Through Bownds Ranches, Brandon Bownds puts his multi-generation legacy of ranching and real estate to work on behalf of his clients every day.
Through Bownds Ranches, Brandon Bownds puts his multi-generation legacy of ranching and real estate to work on behalf of his clients every day.
“It all goes hand-in-hand,” said Brandon, who is a fifth-generation rancher and a third-generation real estate broker based in Utopia. “You can read a book about something and figure out how to do it, but there’s no better way to gain knowledge—and no other way to gain firsthand knowledge—than by living it.”
Brandon is a proud Texan. The Kuykendall family, his mother’s people, were part of the Old 300, the original colonists who came to Texas under the leadership of Stephen F. Austin.
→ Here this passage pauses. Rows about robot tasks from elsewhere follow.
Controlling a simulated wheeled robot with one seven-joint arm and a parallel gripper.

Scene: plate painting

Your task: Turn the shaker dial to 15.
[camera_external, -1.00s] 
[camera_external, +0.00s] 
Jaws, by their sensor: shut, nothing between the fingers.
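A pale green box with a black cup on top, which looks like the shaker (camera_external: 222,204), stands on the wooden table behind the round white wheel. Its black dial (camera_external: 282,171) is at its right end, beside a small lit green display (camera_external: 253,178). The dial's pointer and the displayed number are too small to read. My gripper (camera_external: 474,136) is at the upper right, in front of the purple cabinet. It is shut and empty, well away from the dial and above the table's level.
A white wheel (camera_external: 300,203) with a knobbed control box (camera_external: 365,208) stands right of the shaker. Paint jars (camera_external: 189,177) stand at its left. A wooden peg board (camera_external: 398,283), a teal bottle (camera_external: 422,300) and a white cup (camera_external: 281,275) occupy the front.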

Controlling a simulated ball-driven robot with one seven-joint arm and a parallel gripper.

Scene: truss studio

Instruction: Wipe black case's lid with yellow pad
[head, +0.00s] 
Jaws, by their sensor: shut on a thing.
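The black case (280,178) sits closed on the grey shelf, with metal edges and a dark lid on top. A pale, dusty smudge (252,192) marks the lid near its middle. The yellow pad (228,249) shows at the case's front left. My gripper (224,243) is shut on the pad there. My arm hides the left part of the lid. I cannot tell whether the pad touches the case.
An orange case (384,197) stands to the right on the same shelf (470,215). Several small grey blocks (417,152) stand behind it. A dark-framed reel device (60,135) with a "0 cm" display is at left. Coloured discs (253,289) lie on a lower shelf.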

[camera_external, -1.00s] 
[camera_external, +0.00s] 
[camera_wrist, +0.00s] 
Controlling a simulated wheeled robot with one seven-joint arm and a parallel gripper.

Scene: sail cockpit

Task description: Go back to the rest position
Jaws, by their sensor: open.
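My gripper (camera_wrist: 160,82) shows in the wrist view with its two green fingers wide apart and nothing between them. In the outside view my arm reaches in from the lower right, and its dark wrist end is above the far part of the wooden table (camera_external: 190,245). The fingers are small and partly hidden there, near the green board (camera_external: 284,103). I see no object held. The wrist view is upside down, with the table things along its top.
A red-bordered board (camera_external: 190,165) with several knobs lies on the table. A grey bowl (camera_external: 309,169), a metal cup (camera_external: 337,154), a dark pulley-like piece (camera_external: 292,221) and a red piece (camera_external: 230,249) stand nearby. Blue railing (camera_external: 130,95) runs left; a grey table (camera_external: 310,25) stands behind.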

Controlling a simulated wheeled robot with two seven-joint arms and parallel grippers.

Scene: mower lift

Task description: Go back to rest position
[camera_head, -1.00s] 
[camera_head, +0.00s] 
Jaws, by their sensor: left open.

The first Bownds settled near Utopia on the Sabinal River in 1885. The family’s roots are deep in the rugged hills and rocky soil of Uvalde County.
“Except for a very short stint, I’ve always lived in sight of the Sabinal River,” said Bownds, noting that he has a soft spot for live water. “It’s not a stretch to say my life has been shaped by land and water.”
And entrepreneurship. . . His grandfather, John Bownds, opened the Bownds Real Estate Business in the early 1960s as a complement to the family’s commercial cattle operation. His father, Ronald Bownds, a geologist by degree, left the oilfields in the mid-1980s and returned to ranching and real estate in the late 1980s. Using a spring on the family ranch as the source, Ron also founded the successful Utopia Water Company.
“Dad started selling bottled water way before it was a thing,” Brandon said. “People looked at him like he was crazy—and now bottled water is just as big as Coca-Cola.”
Nestle-Perrier purchased the company in the mid-90s.
By the time Brandon graduated from high school in Utopia in 1996, the multi-sport athlete, steer showman and roper was also a seasoned ranch hand. He grew up in the tractor seat assisting with the family’s commercial hay operation and in the saddle helping with the family’s cattle operation that included a small feed lot.
“I remember pulling a gooseneck to San Angelo during an ice storm to pick up a bull,” Brandon said. “I just had a learner’s permit, but it needed to be done.”
He was also an entrepreneur in his own right.
“I started hauling hay for the public when I was 15,” Brandon said. “I found the jobs, hired the crews, collected the checks and paid everybody who worked for me.”